** start of COLLECTED MATERIAL **

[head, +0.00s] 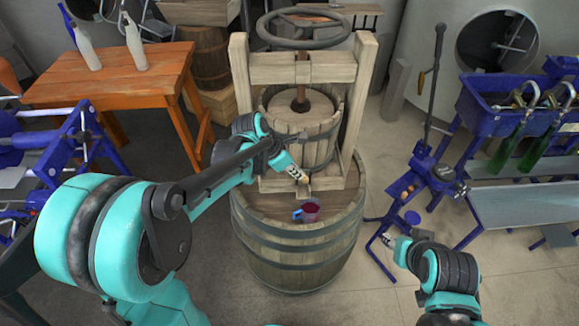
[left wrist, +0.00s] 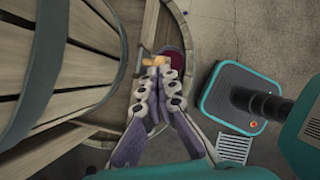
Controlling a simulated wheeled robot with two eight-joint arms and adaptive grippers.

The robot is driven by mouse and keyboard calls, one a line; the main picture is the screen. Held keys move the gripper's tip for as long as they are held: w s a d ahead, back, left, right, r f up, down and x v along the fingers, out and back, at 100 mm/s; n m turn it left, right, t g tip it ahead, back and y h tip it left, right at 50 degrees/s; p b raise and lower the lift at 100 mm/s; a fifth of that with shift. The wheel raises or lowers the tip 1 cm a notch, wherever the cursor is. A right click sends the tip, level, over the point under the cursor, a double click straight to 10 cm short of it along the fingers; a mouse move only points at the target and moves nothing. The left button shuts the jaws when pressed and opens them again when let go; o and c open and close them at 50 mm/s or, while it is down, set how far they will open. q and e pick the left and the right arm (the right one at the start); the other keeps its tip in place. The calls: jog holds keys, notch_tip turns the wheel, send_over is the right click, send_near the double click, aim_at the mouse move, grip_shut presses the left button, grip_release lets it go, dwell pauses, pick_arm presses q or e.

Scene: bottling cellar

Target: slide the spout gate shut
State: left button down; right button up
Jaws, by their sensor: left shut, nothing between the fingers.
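The wooden press basket (head: 305,125) stands in its frame on a big barrel (head: 298,240). Its spout (head: 304,191) points to the front. My left gripper (head: 302,179) is at the spout, its fingers shut with nothing between them. In the left wrist view my left gripper's fingertips (left wrist: 154,64) are just beside a small orange-tan piece (left wrist: 147,58), likely the spout gate. I cannot tell whether they touch it, or how far the gate is open. A cup of dark red liquid (head: 308,212) stands under the spout, partly hidden by the fingers in the wrist view (left wrist: 174,62).
My right gripper (head: 389,239) is low, right of the barrel. A blue corking stand (head: 430,175) and a blue rack with green bottles (head: 515,140) are at the right. An orange table (head: 115,80) with white bottles is at the back left.

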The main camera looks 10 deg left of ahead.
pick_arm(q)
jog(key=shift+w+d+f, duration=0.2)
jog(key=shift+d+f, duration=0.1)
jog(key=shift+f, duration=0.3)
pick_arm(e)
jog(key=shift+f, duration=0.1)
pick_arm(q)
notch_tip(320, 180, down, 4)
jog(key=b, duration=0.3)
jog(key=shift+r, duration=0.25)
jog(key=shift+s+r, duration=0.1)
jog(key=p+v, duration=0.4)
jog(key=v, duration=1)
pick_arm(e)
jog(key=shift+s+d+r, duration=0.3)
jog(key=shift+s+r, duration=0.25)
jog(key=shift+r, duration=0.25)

** end of COLLECTED MATERIAL **

* EXERCISE BRIEF
Reproduce the material word for word, minus the images.

* RESPONSE FOR THIS EXERCISE
[head, +0.00s] 
[left wrist, +0.00s] 
Controlling a simulated wheeled robot with two eight-joint arms and adaptive grippers.

The robot is driven by mouse and keyboard calls, one a line; the main picture is the screen. Held keys move the gripper's tip for as long as they are held: w s a d ahead, back, left, right, r f up, down and x v along the fingers, out and back, at 100 mm/s; n m turn it left, right, t g tip it ahead, back and y h tip it left, right at 50 degrees/s; p b raise and lower the lift at 100 mm/s; a fifth of that with shift. The wheel raises or lowers the tip 1 cm a notch, wherever the cursor is. A right click sends the tip, level, over the point under the cursor, a double click straight to 10 cm short of it along the fingers; a mouse move only points at the target and moves nothing. The left button shuts the jaws when pressed and opens them again when let go; o and c open and close them at 50 mm/s or, while it is down, set how far they will open. q and e pick the left and the right arm (the right one at the start); the other keeps its tip in place. The calls: jog holds keys, notch_tip turns the wheel, send_over is the right click, send_near the double click, aim_at the mouse move, grip_shut presses the left button, grip_release lets it go, dwell pauses, pick_arm presses q or e.

Scene: bottling cellar

Target: slide the spout gate shut
State: left button down; right button up
Jaws, by their sensor: left shut, nothing between the fingers.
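The wooden press basket (head: 305,125) stands in its frame on a big barrel (head: 298,240). Its spout (head: 304,191) points to the front. My left gripper (head: 302,179) is at the spout, its fingers shut with nothing between them. In the left wrist view my left gripper's fingertips (left wrist: 154,64) are just beside a small orange-tan piece (left wrist: 147,58), likely the spout gate. I cannot tell whether they touch it, or how far the gate is open. A cup of dark red liquid (head: 308,212) stands under the spout, partly hidden by the fingers in the wrist view (left wrist: 174,62).
My right gripper (head: 389,239) is low, right of the barrel. A blue corking stand (head: 430,175) and a blue rack with green bottles (head: 515,140) are at the right. An orange table (head: 115,80) with white bottles is at the back left.

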The main camera looks 10 deg left of ahead.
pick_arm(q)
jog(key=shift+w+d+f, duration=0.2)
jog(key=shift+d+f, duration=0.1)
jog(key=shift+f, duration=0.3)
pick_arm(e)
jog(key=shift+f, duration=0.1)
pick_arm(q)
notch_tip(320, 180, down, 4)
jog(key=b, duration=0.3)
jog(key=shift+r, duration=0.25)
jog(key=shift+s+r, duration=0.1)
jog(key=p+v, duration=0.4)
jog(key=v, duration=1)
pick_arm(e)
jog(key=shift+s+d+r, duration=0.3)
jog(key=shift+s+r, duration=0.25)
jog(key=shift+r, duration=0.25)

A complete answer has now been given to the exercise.